Over the medium- to long-term, the Government should consider a modern, centralised payroll system or a full human resource management information system to increase transparency and traceability of payroll expenditures and enable improved HR planning.
Given the considerable erosion of real wages, the report says further reduction of compensation is not feasible. Any increases should be phased and coincide with savings from gradual headcount reduction.
The World Bank recommends appointing a central pay commission to periodically review equity and competitiveness of compensation, advise on job evaluation and performance incentives, and recommend a cost-of-living adjustment framework to avoid ad hoc allowances that reduce predictability and transparency.

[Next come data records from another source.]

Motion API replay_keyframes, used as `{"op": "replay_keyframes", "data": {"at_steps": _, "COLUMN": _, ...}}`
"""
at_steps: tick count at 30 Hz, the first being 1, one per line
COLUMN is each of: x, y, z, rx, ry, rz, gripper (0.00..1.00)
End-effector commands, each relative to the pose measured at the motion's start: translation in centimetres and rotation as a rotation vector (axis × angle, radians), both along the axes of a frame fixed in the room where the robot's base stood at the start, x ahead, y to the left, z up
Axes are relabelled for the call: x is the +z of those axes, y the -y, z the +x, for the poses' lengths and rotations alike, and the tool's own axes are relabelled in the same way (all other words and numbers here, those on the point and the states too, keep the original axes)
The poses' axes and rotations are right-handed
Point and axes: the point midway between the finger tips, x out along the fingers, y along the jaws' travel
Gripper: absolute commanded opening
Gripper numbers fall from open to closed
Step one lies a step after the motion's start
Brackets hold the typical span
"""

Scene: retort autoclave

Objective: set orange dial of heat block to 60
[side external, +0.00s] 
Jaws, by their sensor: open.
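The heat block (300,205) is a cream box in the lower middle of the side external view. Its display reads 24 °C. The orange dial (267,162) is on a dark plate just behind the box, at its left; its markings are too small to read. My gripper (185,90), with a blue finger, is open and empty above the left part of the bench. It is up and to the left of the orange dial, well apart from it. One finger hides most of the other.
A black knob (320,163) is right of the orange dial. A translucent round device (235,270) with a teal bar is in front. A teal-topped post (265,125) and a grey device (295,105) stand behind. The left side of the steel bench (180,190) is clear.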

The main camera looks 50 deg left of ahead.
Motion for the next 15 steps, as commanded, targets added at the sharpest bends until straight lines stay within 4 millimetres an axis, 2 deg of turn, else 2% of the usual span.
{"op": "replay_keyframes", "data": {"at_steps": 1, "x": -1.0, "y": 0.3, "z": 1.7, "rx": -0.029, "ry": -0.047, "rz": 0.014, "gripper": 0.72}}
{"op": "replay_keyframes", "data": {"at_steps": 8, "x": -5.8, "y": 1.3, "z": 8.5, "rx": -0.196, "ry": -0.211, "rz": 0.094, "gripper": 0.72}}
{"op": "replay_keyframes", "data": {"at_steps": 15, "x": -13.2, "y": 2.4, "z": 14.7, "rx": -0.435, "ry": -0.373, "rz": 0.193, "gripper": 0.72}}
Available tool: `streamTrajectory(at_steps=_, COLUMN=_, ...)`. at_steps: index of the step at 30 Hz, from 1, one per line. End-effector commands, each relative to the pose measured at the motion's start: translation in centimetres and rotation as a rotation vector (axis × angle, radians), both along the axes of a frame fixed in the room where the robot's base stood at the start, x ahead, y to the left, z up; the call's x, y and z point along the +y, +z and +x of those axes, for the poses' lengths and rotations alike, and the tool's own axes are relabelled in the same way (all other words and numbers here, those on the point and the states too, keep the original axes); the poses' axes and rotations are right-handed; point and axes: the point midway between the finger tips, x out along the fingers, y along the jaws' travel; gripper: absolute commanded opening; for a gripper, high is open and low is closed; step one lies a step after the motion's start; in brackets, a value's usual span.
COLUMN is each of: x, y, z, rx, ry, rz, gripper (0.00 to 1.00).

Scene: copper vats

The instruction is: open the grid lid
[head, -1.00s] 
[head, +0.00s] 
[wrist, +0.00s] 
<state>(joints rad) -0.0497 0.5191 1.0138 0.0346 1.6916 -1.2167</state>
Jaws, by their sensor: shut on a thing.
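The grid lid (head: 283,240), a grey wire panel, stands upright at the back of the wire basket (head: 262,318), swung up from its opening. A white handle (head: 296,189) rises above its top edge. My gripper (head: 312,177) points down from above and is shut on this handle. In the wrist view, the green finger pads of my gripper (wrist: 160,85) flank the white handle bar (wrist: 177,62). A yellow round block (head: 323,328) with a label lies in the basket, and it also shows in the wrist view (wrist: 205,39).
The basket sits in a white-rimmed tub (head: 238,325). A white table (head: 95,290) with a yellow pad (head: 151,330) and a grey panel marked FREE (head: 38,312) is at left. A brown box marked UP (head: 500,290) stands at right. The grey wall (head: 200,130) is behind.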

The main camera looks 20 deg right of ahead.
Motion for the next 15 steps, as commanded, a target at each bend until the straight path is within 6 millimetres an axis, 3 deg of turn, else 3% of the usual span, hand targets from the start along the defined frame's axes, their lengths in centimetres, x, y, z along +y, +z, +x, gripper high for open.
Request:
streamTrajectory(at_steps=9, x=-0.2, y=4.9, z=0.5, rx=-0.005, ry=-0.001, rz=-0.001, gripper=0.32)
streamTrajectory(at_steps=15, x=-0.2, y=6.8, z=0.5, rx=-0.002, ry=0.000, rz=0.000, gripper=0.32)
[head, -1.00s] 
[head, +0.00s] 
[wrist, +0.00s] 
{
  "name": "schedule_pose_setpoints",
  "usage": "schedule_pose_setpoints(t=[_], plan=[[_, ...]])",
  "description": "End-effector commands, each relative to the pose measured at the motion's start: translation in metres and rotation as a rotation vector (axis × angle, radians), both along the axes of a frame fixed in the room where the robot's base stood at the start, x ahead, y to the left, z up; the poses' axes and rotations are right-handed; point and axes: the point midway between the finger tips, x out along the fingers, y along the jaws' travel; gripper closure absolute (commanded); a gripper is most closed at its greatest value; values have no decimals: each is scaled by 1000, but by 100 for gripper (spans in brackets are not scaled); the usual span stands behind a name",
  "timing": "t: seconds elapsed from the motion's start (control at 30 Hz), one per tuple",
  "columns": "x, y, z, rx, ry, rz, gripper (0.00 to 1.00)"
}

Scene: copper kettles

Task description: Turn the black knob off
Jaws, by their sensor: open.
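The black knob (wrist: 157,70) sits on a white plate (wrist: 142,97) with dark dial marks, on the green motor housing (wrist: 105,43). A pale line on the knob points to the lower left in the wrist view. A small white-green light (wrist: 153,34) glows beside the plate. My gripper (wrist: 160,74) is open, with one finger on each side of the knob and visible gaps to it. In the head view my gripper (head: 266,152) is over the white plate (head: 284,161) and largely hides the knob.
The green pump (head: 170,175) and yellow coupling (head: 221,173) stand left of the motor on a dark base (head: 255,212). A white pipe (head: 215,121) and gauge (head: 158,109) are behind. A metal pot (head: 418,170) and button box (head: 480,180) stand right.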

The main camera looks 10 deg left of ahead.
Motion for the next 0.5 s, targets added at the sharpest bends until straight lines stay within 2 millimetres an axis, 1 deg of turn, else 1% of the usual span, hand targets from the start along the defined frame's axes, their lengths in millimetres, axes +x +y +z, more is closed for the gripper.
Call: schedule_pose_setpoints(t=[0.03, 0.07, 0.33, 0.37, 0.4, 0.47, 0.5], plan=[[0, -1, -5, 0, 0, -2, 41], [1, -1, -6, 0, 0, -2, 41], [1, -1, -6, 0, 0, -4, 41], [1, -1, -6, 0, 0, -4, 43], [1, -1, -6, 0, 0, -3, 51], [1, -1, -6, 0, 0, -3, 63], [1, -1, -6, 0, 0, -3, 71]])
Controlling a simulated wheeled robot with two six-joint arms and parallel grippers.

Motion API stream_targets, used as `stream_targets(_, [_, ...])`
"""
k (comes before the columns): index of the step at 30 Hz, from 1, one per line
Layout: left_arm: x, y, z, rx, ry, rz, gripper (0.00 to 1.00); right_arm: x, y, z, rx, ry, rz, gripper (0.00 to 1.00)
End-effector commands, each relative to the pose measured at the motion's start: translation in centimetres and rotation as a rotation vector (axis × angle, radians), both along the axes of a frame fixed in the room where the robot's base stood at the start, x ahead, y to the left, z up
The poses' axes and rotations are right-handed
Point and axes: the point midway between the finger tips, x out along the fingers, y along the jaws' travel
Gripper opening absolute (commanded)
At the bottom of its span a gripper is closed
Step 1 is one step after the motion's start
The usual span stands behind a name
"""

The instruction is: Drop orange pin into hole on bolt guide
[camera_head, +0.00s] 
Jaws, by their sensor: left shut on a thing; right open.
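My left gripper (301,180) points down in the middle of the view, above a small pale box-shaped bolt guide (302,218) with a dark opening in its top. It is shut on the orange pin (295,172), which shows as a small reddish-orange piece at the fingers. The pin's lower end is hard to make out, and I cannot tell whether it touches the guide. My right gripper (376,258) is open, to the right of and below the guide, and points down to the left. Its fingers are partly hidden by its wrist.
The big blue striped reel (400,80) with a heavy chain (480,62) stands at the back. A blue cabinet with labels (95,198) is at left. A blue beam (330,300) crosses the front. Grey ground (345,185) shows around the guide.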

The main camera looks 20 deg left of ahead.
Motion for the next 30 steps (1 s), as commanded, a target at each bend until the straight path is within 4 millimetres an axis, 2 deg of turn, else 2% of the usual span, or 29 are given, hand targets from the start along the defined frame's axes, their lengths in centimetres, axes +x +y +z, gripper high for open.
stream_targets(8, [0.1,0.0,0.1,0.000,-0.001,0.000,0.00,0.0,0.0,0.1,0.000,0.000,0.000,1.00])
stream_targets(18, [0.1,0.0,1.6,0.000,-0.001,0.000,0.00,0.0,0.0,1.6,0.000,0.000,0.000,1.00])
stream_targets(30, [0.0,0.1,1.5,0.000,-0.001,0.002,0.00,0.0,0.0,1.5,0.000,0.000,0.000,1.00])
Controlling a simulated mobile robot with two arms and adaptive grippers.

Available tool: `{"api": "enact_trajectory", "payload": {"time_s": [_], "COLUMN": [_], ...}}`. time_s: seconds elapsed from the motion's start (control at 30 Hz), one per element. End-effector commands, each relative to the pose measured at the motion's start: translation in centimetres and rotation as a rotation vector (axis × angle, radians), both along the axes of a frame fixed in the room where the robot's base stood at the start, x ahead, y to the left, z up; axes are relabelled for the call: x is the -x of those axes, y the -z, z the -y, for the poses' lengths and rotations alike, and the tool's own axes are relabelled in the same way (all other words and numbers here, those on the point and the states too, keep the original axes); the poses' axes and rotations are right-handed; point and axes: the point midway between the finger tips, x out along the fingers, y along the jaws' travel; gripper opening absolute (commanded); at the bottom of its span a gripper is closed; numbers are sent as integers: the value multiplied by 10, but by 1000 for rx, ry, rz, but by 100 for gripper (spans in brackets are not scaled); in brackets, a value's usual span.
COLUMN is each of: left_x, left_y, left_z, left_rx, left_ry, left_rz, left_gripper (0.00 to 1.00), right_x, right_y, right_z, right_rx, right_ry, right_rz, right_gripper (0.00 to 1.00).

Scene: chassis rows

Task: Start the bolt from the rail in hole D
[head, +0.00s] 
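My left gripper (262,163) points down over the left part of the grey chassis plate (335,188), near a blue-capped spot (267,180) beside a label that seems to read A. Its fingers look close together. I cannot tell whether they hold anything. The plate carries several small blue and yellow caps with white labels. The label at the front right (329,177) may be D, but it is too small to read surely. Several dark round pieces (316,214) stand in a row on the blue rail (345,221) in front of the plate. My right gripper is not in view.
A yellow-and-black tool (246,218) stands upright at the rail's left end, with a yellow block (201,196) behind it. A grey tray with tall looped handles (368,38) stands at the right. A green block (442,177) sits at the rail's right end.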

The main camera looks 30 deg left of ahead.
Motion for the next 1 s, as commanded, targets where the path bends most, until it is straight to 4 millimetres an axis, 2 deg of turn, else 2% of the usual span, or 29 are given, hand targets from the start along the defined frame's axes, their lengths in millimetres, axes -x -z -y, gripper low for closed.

Compensation of public sector workers fell from 7.2% of GDP in 2020 to 5.0% in 2023, driven by declining real wages and a hiring freeze introduced at the onset of the crisis. The wage bill broadly aligns with South Asian peers but is considerably lower than the lower middle-income average.
In 2023, base salaries across Central Government at 1.3% of GDP, Provincial Councils at 1.0%, and Government-funded public institutions at 0.3% accounted for about half of the wage bill. The other half comprised salary supplements, such as overtime and other allowances, and the non-contributory public sector pension scheme. Spending across these components has decreased since 2020.
Public sector employment remains substantially higher than in peer countries, reflecting occasional recruitment surges and a large security sector. The public service headcount grew by 12% between 2013 and 2020 to a peak of 1.27 million civil servants.
The hiring freeze reduced the headcount to 1.21 million in 2023, 4% lower than 2020. Employment in State-owned enterprises (SOEs) and Government-funded public institutions was about 212,000 in 2023, roughly 15% of broader public sector employment and 10% lower than the 2019 peak.
The number of armed forces personnel per thousand inhabitants was three times higher than South Asia and lower middle-income averages in 2023.
Despite high nominal growth, purchasing power has eroded. In cumulative real terms, average public sector wages and pensions decreased by 33% and 26% over the past three years.
Between 2020 and 2023, average public service wages excluding non-contributory retirement benefits declined from 88% to 62% of per capita GDP. Total average pay, including future pension payments, decreased from 116% to 87% of per capita GDP.
Government wages are least competitive for highly skilled workers, who make 8% to 22% less than private sector peers. Allowances account for a large share of total pay at 30% to 60%, depending on sector and profession, with more than 30 types identified in the health sector.
The composition of spending has shifted. The share of salaries in education and health of the total wage bill, excluding retirement benefits, increased from 35% to 43% between 2017 and 2023. Education, health, and general public services together accounted for 56% of wage bill spending in 2023. The defence share fell from 30% to 24% over the same period, while public order and safety declined from 11% to 9%.